Work to complete: Scan the material and copy every line in which "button" appears.

━━━━━━━━━━━━━━━━━━━━

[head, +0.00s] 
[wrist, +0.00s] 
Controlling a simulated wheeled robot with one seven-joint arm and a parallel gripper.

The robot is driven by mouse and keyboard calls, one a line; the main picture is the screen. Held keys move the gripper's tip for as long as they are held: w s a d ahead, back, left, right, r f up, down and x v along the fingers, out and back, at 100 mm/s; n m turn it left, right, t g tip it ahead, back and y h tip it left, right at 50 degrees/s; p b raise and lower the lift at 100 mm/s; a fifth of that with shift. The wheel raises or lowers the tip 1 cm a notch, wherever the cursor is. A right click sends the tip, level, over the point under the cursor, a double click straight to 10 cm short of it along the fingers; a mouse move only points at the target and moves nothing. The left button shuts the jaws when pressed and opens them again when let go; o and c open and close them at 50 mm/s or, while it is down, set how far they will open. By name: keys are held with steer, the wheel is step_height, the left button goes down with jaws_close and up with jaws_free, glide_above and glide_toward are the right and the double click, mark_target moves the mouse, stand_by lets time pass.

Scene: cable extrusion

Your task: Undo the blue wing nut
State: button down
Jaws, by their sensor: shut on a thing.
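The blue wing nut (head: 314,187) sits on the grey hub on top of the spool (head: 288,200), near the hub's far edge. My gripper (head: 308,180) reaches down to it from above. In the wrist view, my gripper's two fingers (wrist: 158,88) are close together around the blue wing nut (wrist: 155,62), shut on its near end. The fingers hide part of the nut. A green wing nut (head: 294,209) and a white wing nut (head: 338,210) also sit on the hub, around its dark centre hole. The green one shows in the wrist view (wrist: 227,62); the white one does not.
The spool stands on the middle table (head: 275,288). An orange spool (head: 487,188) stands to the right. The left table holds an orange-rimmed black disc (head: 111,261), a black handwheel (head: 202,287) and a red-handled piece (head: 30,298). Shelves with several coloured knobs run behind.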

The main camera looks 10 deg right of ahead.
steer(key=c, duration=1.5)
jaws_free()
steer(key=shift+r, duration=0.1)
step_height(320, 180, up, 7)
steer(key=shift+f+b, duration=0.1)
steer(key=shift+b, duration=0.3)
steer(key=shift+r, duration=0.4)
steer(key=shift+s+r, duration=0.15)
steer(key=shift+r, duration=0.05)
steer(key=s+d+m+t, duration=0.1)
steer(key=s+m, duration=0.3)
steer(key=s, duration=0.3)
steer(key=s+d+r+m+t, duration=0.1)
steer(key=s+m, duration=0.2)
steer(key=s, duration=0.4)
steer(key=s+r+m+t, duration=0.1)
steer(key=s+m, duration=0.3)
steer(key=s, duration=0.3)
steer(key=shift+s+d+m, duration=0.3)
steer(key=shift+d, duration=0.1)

━━━━━━━━━━━━━━━━━━━━

Full answer:
The robot is driven by mouse and keyboard calls, one a line; the main picture is the screen. Held keys move the gripper's tip for as long as they are held: w s a d ahead, back, left, right, r f up, down and x v along the fingers, out and back, at 100 mm/s; n m turn it left, right, t g tip it ahead, back and y h tip it left, right at 50 degrees/s; p b raise and lower the lift at 100 mm/s; a fifth of that with shift. The wheel raises or lowers the tip 1 cm a notch, wherever the cursor is. A right click sends the tip, level, over the point under the cursor, a double click straight to 10 cm short of it along the fingers; a mouse move only points at the target and moves nothing. The left button shuts the jaws when pressed and opens them again when let go; o and c open and close them at 50 mm/s or, while it is down, set how far they will open. By name: keys are held with steer, the wheel is step_height, the left button goes down with jaws_close and up with jaws_free, glide_above and glide_toward are the right and the double click, mark_target moves the mouse, stand_by lets time pass.
State: button down

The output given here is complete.